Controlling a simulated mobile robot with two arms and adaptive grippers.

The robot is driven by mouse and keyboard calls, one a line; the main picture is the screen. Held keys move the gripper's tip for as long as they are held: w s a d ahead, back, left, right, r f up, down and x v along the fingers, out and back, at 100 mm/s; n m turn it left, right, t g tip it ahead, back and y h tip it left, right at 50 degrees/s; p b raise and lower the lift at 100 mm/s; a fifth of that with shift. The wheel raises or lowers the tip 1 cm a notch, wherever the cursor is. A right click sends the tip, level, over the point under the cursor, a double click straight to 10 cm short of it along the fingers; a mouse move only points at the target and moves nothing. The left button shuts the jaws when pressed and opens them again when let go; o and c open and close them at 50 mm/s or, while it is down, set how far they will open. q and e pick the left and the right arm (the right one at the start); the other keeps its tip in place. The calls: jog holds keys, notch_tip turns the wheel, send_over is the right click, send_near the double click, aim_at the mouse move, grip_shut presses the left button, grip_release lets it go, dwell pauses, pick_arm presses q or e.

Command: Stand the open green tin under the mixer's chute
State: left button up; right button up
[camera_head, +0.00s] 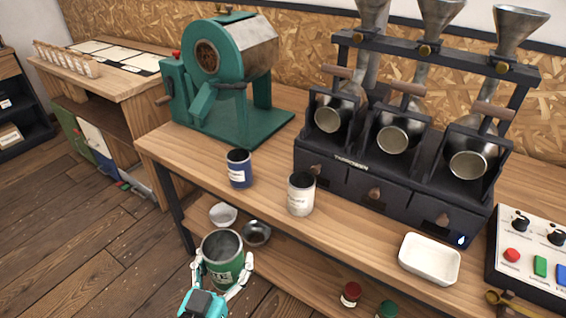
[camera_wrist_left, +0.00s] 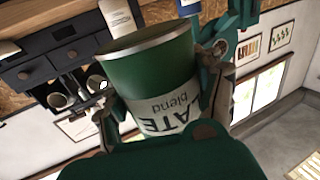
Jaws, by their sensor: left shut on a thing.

* **Short exercise**: No pictures belong in the copy; quote exactly the lines from the line containing "Command: Stand the" through the final line of the material, both ends included.

* **Result of the task**:
Command: Stand the open green tin under the mixer's chute
State: left button up; right button up
[camera_head, +0.00s] 
[camera_wrist_left, +0.00s] 
Jaws, by their sensor: left shut on a thing.

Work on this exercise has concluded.